* **Stored data**
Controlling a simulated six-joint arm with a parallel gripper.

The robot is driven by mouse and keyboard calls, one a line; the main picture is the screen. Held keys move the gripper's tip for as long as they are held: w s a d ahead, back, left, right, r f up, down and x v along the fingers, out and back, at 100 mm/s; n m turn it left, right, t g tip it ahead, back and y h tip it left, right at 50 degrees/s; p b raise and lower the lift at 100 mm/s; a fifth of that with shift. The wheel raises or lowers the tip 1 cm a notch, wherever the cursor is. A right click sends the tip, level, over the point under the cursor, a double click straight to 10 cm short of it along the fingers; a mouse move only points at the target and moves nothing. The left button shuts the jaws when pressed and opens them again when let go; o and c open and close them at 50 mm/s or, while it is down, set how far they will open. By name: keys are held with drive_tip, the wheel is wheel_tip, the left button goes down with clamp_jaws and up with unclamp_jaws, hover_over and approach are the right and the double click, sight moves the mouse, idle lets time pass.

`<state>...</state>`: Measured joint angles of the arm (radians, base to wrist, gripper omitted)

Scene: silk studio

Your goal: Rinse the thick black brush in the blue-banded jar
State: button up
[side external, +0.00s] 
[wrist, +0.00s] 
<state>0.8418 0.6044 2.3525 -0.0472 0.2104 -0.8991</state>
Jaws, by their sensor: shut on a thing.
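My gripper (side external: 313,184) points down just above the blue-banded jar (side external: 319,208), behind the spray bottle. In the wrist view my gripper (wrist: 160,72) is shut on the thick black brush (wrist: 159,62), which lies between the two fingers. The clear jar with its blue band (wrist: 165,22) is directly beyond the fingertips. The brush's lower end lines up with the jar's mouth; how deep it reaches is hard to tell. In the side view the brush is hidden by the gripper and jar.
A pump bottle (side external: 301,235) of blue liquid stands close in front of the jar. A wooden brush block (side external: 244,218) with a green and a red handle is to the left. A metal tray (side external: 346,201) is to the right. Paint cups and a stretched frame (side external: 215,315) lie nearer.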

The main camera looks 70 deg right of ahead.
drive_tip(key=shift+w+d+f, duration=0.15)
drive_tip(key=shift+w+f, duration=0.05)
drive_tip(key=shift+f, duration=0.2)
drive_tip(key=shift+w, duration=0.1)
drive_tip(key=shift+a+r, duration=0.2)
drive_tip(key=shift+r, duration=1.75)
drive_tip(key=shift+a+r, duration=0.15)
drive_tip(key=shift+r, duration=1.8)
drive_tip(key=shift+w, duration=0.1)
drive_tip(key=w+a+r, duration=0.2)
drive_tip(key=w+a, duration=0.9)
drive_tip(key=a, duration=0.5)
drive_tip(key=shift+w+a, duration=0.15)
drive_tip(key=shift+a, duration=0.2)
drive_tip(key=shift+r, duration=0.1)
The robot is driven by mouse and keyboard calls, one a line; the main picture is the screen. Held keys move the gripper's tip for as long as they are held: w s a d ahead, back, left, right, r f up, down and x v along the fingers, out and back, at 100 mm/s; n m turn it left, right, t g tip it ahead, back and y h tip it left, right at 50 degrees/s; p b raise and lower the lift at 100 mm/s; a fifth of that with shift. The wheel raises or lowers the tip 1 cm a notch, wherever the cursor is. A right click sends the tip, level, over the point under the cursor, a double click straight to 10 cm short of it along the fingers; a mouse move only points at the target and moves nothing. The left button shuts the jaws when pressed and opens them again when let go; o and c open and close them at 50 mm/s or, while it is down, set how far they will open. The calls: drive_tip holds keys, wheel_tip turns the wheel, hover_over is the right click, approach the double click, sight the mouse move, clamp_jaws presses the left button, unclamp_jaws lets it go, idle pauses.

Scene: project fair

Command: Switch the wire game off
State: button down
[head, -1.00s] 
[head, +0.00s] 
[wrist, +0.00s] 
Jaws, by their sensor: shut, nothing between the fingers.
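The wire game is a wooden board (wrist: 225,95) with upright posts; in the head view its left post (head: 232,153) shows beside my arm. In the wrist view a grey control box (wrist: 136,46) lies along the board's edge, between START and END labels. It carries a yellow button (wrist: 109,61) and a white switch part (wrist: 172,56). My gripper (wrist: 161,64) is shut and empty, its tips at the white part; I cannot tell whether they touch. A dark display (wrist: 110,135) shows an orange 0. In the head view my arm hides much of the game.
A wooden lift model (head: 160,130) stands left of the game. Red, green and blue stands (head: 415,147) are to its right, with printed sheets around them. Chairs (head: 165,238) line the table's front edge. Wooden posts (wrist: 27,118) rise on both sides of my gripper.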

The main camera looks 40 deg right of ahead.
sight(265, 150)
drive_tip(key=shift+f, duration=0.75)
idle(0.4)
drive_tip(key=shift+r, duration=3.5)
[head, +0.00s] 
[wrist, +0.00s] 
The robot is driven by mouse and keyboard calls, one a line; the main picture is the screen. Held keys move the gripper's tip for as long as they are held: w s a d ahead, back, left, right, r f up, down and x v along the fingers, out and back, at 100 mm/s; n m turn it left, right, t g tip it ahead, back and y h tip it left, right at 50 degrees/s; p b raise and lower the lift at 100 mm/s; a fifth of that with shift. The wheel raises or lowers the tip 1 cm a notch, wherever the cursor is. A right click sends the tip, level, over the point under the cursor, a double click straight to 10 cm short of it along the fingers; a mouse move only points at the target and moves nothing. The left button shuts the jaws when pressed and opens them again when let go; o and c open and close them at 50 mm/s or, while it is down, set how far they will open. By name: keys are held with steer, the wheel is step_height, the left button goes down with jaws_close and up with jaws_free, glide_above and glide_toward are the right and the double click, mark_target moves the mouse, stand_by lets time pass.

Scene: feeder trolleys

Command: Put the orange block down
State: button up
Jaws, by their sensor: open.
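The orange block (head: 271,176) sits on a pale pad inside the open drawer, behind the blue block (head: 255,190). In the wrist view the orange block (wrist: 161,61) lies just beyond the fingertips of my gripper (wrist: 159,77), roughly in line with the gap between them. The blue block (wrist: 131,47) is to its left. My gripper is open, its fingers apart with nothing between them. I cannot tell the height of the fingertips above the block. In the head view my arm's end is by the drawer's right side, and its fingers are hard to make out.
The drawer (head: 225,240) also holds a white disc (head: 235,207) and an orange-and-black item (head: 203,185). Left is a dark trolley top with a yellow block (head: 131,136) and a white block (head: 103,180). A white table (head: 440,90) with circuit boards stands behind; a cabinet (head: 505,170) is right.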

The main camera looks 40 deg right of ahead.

* **Exercise instructions**
Locate and copy each line in the data above that includes the word "joint".

* **Answer to this exercise**
Controlling a simulated six-joint arm with a parallel gripper.
`<state>...</state>`: Measured joint angles of the arm (radians, base to wrist, gripper omitted)

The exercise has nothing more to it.